RESULTS: Marcella Hazan's Milk-Braised Pork
I made Marcella Hazan's milk-braised pork for my dinner party on Saturday, and it's definitely a dish I will repeat. However, posters are correct in that rather than a loin roast, a shoulder roast (AKA Boston shoulder roast or Boston butt) is the proper cut of meat to use for this preparation. The loin roast just dried out too quickly, although it looked beautiful when sliced, which was part of the reason why I went with that cut rather than the shoulder roast, which I suspected wouldn't look as nice on the serving platter.
I added a few fresh sage leaves to the milk braise but otherwise followed the recipe exactly.
The meat was finished before the sauce, so I spooned off some of the fat, added a bit of water to deglaze the pan and boiled down the sauce. Everyone really loved the sauce!
For side dishes I parboiled broccoli rate and escarole earlier, then finished them in a saute pan with olive oil and garlic. The other side dish I fixed is in this month's "Bon Appetit"--a gratin with onion, heirloom potatoes and apples which went well with the pork.
Started the meal with eggplant caponata on crostini, had a cheese course of a young pecorino toscano, an aged gouda and a creamy goat cheese with chestnut cream, and chocolate-orange mousse cake for dessert.

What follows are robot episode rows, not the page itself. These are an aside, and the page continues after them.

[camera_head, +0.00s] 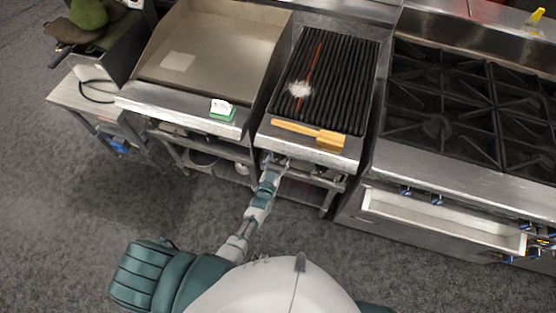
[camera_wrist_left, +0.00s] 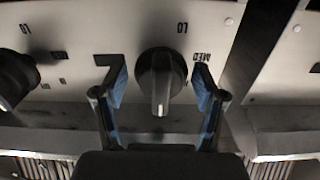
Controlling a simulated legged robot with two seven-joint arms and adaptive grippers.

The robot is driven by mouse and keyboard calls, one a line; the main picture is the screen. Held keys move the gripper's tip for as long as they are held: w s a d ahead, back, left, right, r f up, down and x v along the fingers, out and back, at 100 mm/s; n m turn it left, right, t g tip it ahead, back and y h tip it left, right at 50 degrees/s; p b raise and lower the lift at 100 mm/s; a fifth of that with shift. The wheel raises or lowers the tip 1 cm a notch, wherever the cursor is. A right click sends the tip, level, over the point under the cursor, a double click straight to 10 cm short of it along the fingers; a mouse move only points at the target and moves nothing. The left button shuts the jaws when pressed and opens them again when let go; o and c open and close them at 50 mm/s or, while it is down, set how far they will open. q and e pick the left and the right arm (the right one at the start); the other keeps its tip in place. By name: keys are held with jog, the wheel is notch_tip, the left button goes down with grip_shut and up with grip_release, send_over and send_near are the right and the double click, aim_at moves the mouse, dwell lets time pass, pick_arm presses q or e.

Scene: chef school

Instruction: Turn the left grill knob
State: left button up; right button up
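The grill (camera_head: 325,80) has dark bars and a steel front, between the griddle and the burner range. My left gripper (camera_head: 277,163) is at the left part of the grill's front, just under its edge. In the left wrist view a black knob (camera_wrist_left: 161,75) sits on the steel panel, its light-edged grip pointing down in the picture. My left gripper (camera_wrist_left: 160,88) is open, one blue-padded finger on each side of this knob, with small gaps showing. A second black knob (camera_wrist_left: 15,78) is at the picture's left edge. My right gripper is not in view.
A wooden-handled brush (camera_head: 310,135) lies on the grill's front ledge. A green and white sponge (camera_head: 222,109) lies on the griddle's front ledge. An open drawer (camera_head: 440,225) sticks out below the range at right. The floor at left is clear.

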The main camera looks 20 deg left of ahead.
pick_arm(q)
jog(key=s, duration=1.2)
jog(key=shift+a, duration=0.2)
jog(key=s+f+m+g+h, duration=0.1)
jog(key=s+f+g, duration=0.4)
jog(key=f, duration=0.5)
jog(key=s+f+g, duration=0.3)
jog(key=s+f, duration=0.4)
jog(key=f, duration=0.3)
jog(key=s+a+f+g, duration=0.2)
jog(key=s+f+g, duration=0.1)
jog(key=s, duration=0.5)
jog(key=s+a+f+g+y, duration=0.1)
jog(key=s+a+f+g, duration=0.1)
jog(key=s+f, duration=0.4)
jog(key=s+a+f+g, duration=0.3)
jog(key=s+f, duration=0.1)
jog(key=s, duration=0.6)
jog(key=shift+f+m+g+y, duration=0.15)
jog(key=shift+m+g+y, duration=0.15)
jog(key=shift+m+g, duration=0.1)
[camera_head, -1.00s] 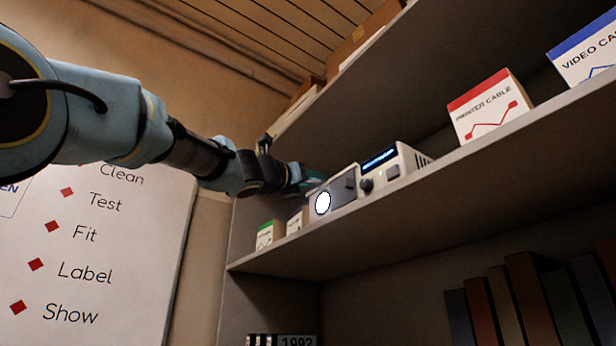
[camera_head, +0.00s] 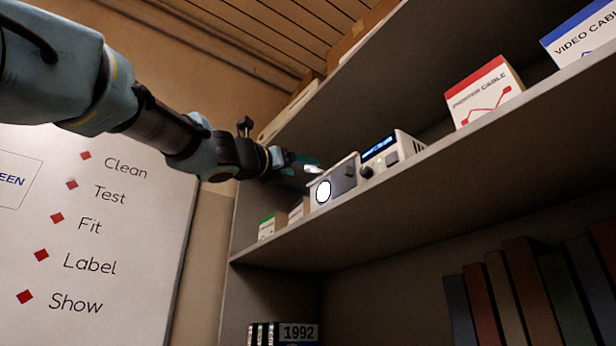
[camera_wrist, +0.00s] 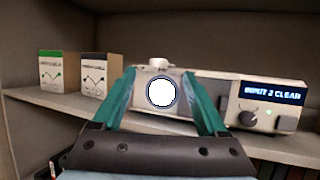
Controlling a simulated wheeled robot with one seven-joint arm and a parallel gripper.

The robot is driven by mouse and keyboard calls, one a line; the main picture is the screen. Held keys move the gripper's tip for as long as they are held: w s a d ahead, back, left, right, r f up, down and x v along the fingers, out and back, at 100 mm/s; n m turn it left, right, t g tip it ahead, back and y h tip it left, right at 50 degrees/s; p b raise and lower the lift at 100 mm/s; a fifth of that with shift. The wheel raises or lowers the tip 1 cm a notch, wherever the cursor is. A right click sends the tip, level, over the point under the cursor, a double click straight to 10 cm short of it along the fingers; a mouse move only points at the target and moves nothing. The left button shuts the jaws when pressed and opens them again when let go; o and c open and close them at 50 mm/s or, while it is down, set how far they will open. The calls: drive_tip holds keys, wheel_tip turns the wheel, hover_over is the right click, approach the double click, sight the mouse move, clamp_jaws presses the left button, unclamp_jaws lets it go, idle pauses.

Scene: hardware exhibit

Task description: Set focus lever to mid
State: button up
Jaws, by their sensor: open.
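A small projector (camera_head: 338,183) with a bright white round lens stands on the shelf. It also shows in the wrist view (camera_wrist: 180,103), centred between my fingers. A pale knob or lever (camera_wrist: 158,63) sticks up on its top, and it shows in the head view as a small white piece (camera_head: 314,169). I cannot tell which position it is in. My gripper (camera_head: 305,160) is open and empty, with teal fingers. In the wrist view my gripper (camera_wrist: 165,98) has one finger toward each side of the projector; contact cannot be told.
A device with a blue display reading "INPUT 2 CLEAR" (camera_wrist: 268,103) stands right of the projector. Two small boxes (camera_wrist: 50,70) (camera_wrist: 101,76) stand to the left. A printer cable box (camera_head: 484,92) is farther right. The upper shelf (camera_head: 340,82) hangs above.

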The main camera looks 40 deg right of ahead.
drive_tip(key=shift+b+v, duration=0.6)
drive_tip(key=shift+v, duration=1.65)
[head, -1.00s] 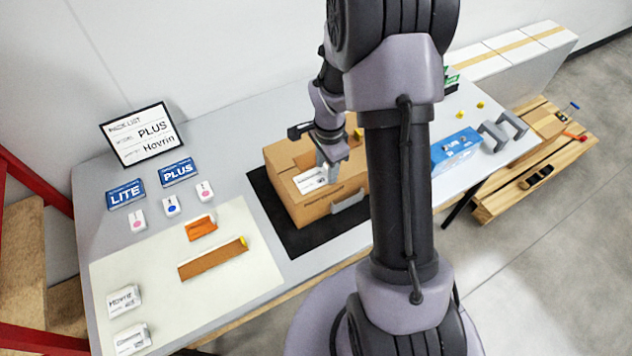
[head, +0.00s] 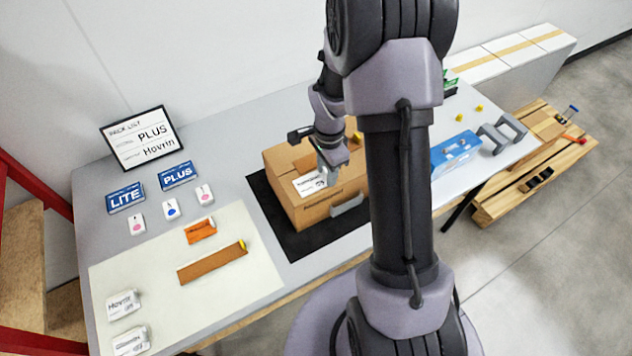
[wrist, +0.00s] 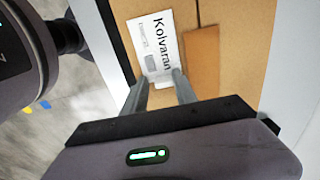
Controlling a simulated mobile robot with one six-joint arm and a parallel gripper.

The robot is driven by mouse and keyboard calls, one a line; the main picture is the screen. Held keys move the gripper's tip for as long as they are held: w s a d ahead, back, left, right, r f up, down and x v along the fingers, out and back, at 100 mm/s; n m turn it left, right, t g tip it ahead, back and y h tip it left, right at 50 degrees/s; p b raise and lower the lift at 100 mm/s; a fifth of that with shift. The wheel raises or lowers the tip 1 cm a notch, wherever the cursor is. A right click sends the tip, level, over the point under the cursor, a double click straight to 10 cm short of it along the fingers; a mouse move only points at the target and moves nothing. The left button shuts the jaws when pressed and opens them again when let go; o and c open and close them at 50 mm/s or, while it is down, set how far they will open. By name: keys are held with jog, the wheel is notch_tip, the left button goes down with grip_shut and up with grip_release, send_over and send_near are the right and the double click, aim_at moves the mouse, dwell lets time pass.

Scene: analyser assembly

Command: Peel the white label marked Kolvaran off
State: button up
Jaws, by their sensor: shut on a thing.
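The white label marked Kolvaran (wrist: 158,42) lies on the top of a brown cardboard box (head: 318,212). In the head view the label (head: 308,184) shows near the box's front left top edge. My gripper (wrist: 162,74) is at one end of the label, its two fingers close to the box top. It is shut on the label's edge. The pinched edge itself is too small to make out. Most of the label looks flat against the cardboard.
The box stands on a black mat (head: 292,243). To the left are a pale mat (head: 232,290) with a brown strip (head: 212,262), and a framed pick list (head: 142,137). A blue box (head: 456,152) and grey brackets (head: 502,132) stand on the right.

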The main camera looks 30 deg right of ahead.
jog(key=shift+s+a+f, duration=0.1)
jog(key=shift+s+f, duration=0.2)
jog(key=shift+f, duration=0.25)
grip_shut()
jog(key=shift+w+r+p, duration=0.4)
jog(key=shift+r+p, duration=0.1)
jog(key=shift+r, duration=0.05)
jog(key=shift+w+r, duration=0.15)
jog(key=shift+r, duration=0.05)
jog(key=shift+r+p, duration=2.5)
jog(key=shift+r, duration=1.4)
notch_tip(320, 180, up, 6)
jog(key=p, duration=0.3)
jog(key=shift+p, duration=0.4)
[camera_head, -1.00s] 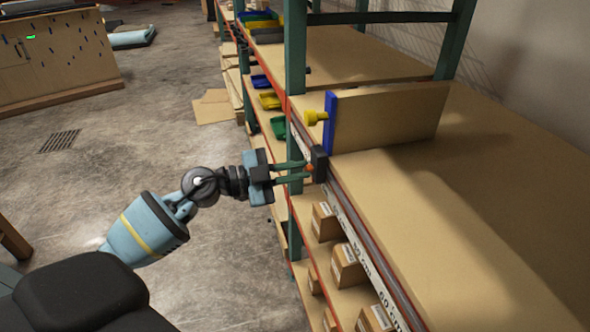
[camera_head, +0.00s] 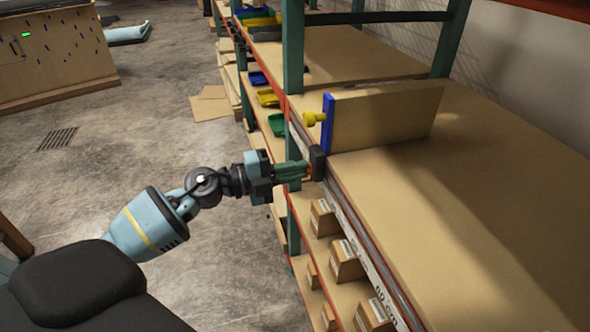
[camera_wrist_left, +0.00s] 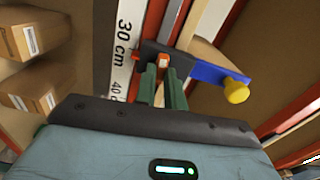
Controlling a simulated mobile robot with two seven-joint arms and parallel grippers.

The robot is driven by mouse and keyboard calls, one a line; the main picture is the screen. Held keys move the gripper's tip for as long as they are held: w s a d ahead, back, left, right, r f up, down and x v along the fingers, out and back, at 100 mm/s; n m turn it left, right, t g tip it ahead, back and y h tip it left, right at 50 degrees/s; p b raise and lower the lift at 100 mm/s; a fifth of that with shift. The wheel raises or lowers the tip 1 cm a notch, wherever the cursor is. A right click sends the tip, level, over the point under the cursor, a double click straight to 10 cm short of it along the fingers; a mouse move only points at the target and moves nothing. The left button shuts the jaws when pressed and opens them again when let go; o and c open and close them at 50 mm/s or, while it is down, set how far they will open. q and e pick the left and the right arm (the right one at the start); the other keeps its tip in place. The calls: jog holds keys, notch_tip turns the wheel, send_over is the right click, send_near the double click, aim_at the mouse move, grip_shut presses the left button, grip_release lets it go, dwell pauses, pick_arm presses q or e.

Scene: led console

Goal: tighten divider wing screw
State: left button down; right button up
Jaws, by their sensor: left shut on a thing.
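The divider is an upright tan board (camera_head: 385,118) with a blue end piece (camera_head: 328,124) at the shelf's front edge. A yellow knob (camera_head: 312,118) sticks out from the blue piece and also shows in the left wrist view (camera_wrist_left: 236,90). Below it, a black block (camera_head: 318,160) sits on the front rail, with a small orange wing screw (camera_wrist_left: 163,61) facing my gripper. My left gripper (camera_head: 303,171) has its green fingers close together, shut on the orange screw, which they partly hide. My right gripper is not in view.
A scale strip (camera_wrist_left: 124,45) marked in centimetres runs along the rail. A green shelf post (camera_head: 293,60) stands close beside my left gripper. Several cardboard boxes (camera_head: 346,260) lie on the shelf below. The upper shelf board (camera_head: 450,210) is bare in front of the divider.

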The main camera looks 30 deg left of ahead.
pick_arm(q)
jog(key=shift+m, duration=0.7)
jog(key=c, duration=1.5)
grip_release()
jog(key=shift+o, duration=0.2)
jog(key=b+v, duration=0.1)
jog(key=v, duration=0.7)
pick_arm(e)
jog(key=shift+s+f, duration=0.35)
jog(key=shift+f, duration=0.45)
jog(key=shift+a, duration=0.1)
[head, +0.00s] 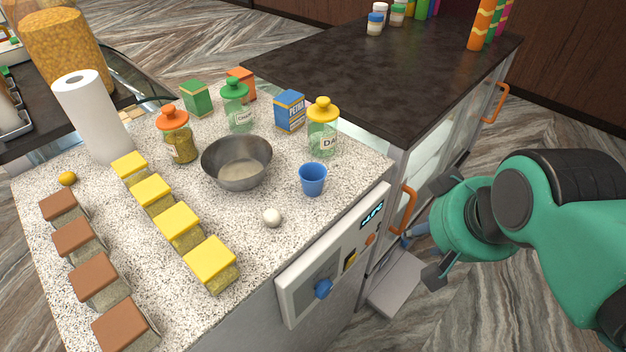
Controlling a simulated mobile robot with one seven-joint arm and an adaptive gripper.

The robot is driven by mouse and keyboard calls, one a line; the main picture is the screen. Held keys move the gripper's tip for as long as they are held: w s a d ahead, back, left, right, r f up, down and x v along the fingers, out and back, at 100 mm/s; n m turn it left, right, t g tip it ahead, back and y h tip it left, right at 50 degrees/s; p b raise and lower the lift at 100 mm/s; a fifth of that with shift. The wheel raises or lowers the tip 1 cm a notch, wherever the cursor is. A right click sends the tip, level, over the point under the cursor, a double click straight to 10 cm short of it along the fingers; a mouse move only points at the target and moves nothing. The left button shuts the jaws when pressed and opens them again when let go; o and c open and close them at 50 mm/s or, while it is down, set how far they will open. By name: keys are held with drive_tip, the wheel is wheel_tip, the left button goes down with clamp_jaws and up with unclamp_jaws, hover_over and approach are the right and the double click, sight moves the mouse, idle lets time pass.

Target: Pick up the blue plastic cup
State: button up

And of course some great wines--prosecco with the caponata, a Chateauneuf du Pape with the pork, a super Tuscan with the cheese, and a California "port" with the dessert.
i'm so glad you posted your results. the original thread propelled me to go out and buy some pork butt after finding a similar recipe in bruce aidell's complete book of pork. (i rec'd the book for christmas and the recipes look solid and very tasty!)
bruce's recipe attributes the concept to marcella but is a little different in its interpretation. he uses boston butt instead of the traditional loin because the result is juicier and more tender. he also incorporates fresh sage, thyme, garlic, bay leaves and lemon.
interesting, amanda hesser's cooking for mr. latte includes a similar recipe that hints at being sure to "season the sauce generously in the beginning, because once the custard has formed, you don't want to have to stir it." is this true?
i'll report back once i've made bruce aidell's recipe.